Recently, Democracy for America, a well-known democratic organization went on record to announce their endorsement of Canova. This endorsement is a major deal for Canova campaign. So what does this mean for Debbie Wasserman-Schultz? It can mean a lot. No, it won’t automatically affect her position as Chairperson for the DNC, but it could be the beginning of the end for her.

It will be interesting to see how this all plays out. Can Wasserman-Schultz hold on to her Chair long enough to make it to the Democratic Convention in November? Will these claims of favoritism and fraud come to anything? Will Tim Canova have his chance to shake up the establishment? At this point everything with the Democratic Party is ‘up in the air, so only time will tell.
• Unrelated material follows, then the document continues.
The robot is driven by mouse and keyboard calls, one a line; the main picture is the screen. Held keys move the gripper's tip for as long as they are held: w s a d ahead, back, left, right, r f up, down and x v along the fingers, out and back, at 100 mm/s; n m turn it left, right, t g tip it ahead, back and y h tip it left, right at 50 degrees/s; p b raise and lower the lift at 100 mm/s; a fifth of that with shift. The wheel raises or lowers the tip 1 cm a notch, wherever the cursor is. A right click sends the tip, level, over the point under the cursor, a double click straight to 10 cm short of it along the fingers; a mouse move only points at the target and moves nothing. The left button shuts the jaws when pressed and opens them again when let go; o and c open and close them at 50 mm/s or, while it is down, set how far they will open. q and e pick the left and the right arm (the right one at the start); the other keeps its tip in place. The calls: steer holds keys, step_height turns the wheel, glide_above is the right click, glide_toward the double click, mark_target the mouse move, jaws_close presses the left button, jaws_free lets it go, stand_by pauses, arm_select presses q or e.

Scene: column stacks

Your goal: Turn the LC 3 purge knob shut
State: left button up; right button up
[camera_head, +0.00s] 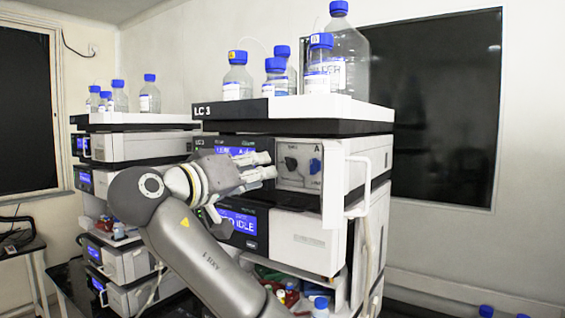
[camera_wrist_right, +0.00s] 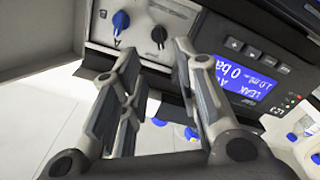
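The LC 3 stack (camera_head: 230,112) stands in the middle of the head view. Its upper module has a pale panel (camera_head: 304,183) with a black knob (camera_head: 291,163) and, to its right, a blue knob (camera_head: 315,166). I cannot tell from the label which is the purge knob. The wrist view shows the black knob (camera_wrist_right: 159,33) and blue knob (camera_wrist_right: 121,20) upside down. My right gripper (camera_head: 269,165) is just left of the black knob. In the wrist view my right gripper (camera_wrist_right: 156,54) is open and empty, its fingers apart below the black knob. My left gripper is out of view.
A white door (camera_head: 333,185) stands open at the panel's right. A lit blue display (camera_wrist_right: 246,82) is beside the fingers. Blue-capped bottles (camera_head: 238,80) stand on top. A second stack (camera_head: 130,145) is at the left. Small bottles (camera_head: 320,306) fill a shelf below.

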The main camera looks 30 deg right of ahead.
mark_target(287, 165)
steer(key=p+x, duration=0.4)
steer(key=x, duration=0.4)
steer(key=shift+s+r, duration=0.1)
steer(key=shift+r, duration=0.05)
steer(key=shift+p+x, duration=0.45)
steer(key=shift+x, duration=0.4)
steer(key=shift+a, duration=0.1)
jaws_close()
  1. I never thought that I would find myself defending the Democratic party center, especially after I have officially re-registered as a Green Wasserman-Schultz represents a district in Florida, not New York, not California, not Vermont. Her first job is to do whatever it takes, emphasis on whatever, to get Congress back in the hands of the Democrats. That will not happen if she is perceived as a tree-hugging, left fringe purist. I appreciate the energy of progressive thinkers but first we have to retake the reins of power and then we need to change the rules. Talking about changing rules when you neither have nor understand power is not a way to win.

  2. Beating an incumbent is never easy. Mainly because incumbent politicians, as unpopular as they might appear nationally, tend to enjoy very high favorability in their home districts/states. Those are the people that matter most. What she does might have an effect on us but they vote for her.

    So the question is: are the voters of her district happy with what she’s done for them in congress. Do they feel like they need something more progressive? Extra funds to her challenger is fine but if they’re okay with the job she’s done then she needs to stay there (and, ultimately, if they’re okay with her they’ll vote her back in).

  3. It seems to me that if Debbie Wasserman-Shultz really wanted to serve the type of people that support her, she should quit the DNC and join the RNC. Her backwards views (just on marijuana and healthcare) and her propensity for cheating and lying would fit right in there.

  4. “If Wasserman Schultz is the mirror image of what the establishment wants then Tim Canova might be the polar opposite. “….. I think if someone took the time to think about what is written in this sentence, they would realize it was NOT what the writer wanted to say!!

    “Mirror image” = Opposite…. The correct form would be >>>
    “If Wasserman Schultz is the image of what the establishment wants then Tim Canova might be the polar opposite.”